Study Shows Earth Has Dual Trajectory In Nitrogen AvailabilityBy Stephen M
The negative impact of surplus nitrogen on the aquatic and terrestrial ecosystems has been a focus of research and dialog since the mid-20th century. Surprisingly, a study shows the world currently faces a dual trajectory in nitrogen availability. Areas with fewer nitrogen contributions from human activities are presently experiencing inadequate nitrogen.
Researchers have delved into the declining nitrogen availability and described the phenomenon’s causes and effects on ecosystem functioning. Published in the journal Science, the new review paper, “Evidence, Causes, and Consequences of Declining Nitrogen Availability in Terrestrial Ecosystems,” was undertaken by a multi-institutional team of researchers.
Lead author and former postdoctoral scholar at the National Socio-Environmental Synthesis Center, Rachel Mason, said, “there is both too much nitrogen and too little nitrogen on Earth at the same time.”

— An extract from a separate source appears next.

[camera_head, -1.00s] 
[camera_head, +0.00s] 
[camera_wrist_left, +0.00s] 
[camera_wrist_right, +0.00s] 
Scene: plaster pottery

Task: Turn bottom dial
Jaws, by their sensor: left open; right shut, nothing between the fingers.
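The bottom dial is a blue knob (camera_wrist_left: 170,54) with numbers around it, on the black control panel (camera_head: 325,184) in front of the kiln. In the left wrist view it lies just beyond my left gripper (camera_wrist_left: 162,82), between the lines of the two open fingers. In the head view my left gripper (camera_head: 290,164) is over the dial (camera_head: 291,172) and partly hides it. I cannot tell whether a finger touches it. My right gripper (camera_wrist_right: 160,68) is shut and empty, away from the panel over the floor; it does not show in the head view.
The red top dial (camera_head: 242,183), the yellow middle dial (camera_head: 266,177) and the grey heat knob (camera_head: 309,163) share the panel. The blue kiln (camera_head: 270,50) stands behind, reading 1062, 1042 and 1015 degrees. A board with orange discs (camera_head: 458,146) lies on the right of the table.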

Due to human activities like agriculture and industrial revolutions, the global supply of reactive nitrogen has more than doubled in the last century. Some of the concentrated areas include coastal waters, inland lakes, and streams, which sometimes cause eutrophication, blooming of harmful algae, and low-oxygen dead zone. With these adverse effects, scientists considered nitrogen a pollutant and studied it as such.
However, the rising demand for nitrogen by plants and microbes is causing a decline in nitrogen availability worldwide. This, according to the new paper, has effects on plant growth.

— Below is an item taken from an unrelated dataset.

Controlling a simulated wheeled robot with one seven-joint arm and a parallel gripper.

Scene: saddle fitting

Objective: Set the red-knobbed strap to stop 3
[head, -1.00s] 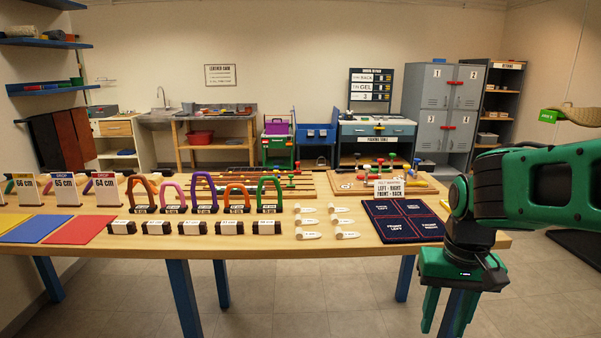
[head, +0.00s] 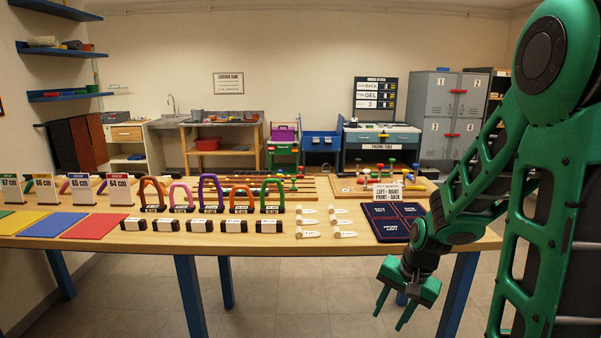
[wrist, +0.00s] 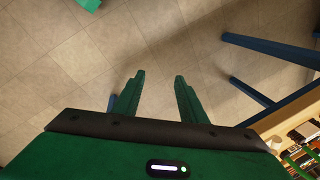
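Two wooden boards lie at the back of the long table. The left board (head: 325,196) region is crowded: slim dark straps or rails (head: 270,187) run across it, with small coloured knobs near their right ends, red among them. More coloured knobs stand on the right board. Which red knob belongs to the strap, and any stop numbers, are too small to tell. My gripper (head: 393,308) hangs in front of the table's front edge, below its top, well away from the boards. Its fingers are apart and empty, also in the wrist view (wrist: 158,88).
Coloured arches (head: 210,193), dark blocks with white labels (head: 205,226), pale tags (head: 307,222) and a navy panel (head: 384,229) lie between the front edge and the boards. A sign (head: 388,192) stands before the right board. Floor (wrist: 60,70) is clear beneath my gripper.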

Co-author of the paper, Peter Groffman, said, “the results show how the world is changing in complex and surprising ways.” Peter, who is also a professor with the Advanced Science Research Center at the CUNY Graduate Center’s Environmental Science Initiative, indicated that “the findings show the importance of having long-term data as well as focused synthesis efforts to understand these changes and the implications they have for ecosystem and human health and well-being.”
Researchers have found that causes of declining nitrogen availability include the high level of atmospheric carbon dioxide and other environmental changes.